Yesterday I quoted some lines from Dr. Lemuel Hopkins’s poem welcoming the year 1795 for the Connecticut Courant.

Having praised Federalist heroes from Massachusetts, Hopkins turned to attacking the state’s Jeffersonians:
But still no flowers of greatness grow,
Where thorny plagues lurk not below:
There swarms Honestus’ rabble throng,
And Lawyer Incest joins the song;
While Jarvis with his bob-tail crew,
Retreats before great AMES’s view.
“Honestus” was a pen name of Benjamin Austin, Jr. “Lawyer Incest” referred to Perez Morton, who had been caught having an affair with his wife’s sister. “Jarvis” was Dr. Charles Jarvis. They were all Jeffersonian politicians. Against them, Hopkins favored the Federalist party of Fisher Ames.
And now, O Muse! throw Candour’s veil,
O’er aged SAM. in dotage frail;
And let past services atone,
For recent deeds of folly done;
When late aboard the Gallic ship,
Well fraught with democratic flip,
He praying fell on servile knees,
That France alone might rule the seas;
While Sense and Reason took a nap,
And snor’d in Jacobinic cap.
This political attack had to start out more delicately. No one could deny Samuel Adams’s leadership during the Revolution. He was still popular enough to have just been elected governor. Finally, though Adams was senior voice for limiting federal power in Massachusetts and still saw potential in the French Revolution, he didn’t oppose all of President George Washington’s policies like some of his younger colleagues.

On the other hand, on 3 Nov 1794 Gov.
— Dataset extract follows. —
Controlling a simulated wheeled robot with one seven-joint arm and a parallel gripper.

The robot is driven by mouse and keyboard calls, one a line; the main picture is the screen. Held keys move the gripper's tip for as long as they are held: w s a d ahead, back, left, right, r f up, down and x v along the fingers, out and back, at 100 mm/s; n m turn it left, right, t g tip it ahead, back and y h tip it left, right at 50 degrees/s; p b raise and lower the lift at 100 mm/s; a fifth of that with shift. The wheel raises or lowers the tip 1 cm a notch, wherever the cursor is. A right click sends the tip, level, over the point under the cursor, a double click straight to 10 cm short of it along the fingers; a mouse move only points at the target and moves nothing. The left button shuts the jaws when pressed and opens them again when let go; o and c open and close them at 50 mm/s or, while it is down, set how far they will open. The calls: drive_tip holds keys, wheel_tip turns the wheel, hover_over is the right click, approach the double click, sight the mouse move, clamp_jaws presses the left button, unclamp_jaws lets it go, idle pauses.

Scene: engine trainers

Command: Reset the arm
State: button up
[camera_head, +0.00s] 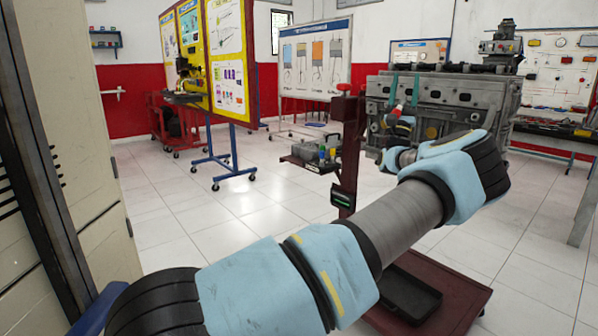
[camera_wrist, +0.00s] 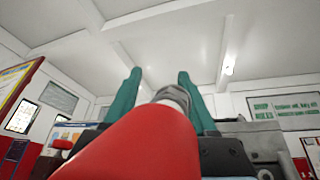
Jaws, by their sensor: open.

Adams had issued a proclamation reminding Massachusetts officials of their obligations under Article Seventeen of the Treaty of Amity and Commerce between France and the U.S. of A. That agreement required American ports not to offer refuge to British naval vessels or formerly French ships that they had captured.

In doing so, Adams cited a recent message from Edmund Randolph, Secretary of State, who was struggling to maintain President Washington’s neutrality policy. Hopkins and his fellow New England Federalists revered Washington, but they leaned heavily toward Britain and disliked any accommodation of the French.

Therefore, Hopkins attacked Samuel Adams as “in dotage frail,” “on servile knees” about a “Gallic ship.” Because that’s the true spirit of the New Year.